- **WHAT YOU HAVE TO DO**
Look through the data below and count each line where the word "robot" appears. Reply with the count alone.

- **SUPPLIED ENTRIES**

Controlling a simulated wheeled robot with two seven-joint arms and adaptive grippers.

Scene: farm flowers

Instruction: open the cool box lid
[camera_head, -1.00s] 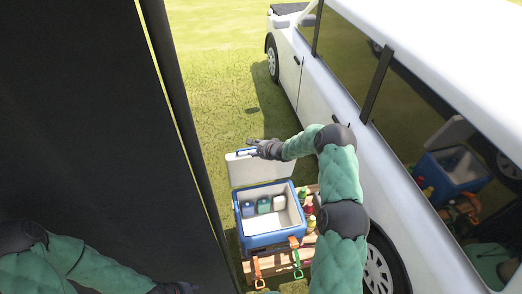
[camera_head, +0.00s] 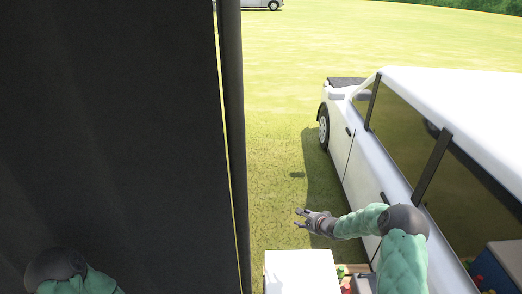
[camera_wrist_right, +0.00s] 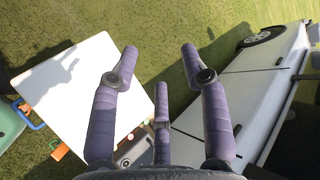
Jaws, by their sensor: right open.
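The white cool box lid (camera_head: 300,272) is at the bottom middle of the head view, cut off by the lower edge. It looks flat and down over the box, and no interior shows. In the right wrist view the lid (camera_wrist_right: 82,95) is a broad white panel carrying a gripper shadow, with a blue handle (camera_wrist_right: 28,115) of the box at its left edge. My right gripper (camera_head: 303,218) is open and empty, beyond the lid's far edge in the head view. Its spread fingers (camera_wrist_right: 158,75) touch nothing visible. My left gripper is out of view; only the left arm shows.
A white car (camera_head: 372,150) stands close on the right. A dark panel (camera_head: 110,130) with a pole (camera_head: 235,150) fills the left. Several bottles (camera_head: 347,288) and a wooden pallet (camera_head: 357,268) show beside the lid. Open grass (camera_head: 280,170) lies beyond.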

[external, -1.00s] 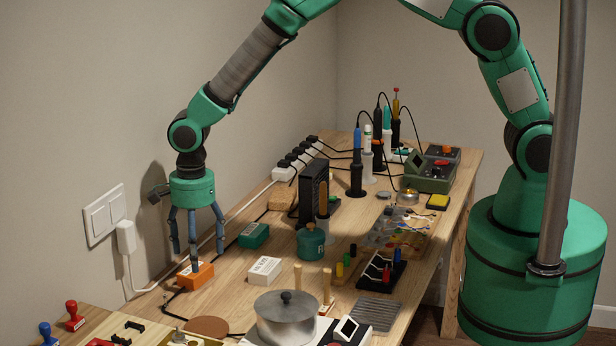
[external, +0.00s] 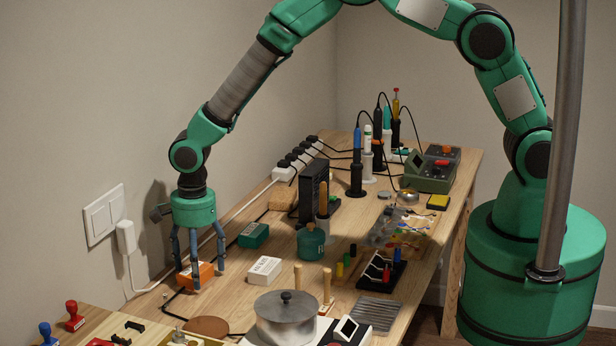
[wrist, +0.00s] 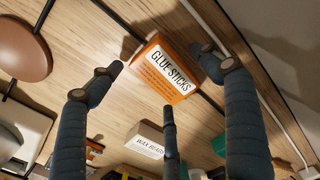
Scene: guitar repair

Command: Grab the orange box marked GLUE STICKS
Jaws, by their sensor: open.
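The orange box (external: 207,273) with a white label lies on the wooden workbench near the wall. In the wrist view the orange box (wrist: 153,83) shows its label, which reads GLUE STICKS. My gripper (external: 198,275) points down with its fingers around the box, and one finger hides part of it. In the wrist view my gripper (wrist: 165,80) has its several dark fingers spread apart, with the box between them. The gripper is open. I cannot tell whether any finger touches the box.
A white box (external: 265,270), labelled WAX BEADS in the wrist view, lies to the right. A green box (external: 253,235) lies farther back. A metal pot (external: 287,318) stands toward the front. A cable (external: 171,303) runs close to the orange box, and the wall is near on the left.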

* * *

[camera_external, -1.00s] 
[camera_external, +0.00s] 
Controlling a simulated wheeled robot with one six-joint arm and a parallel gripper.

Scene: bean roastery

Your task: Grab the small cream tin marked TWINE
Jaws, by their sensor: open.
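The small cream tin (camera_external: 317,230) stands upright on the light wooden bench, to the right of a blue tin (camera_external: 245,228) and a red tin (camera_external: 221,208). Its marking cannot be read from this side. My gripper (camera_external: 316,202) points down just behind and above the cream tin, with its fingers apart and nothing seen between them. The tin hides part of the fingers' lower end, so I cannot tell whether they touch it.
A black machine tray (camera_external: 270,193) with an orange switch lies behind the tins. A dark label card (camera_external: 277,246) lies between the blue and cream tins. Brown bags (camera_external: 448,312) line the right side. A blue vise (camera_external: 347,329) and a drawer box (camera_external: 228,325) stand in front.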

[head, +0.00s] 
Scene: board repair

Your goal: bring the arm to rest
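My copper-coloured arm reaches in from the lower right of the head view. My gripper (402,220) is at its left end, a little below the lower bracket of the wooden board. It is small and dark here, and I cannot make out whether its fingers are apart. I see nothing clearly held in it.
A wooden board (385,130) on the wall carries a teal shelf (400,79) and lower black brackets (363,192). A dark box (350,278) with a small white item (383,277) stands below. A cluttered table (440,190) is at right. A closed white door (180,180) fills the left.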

- **TASK ANSWER**
2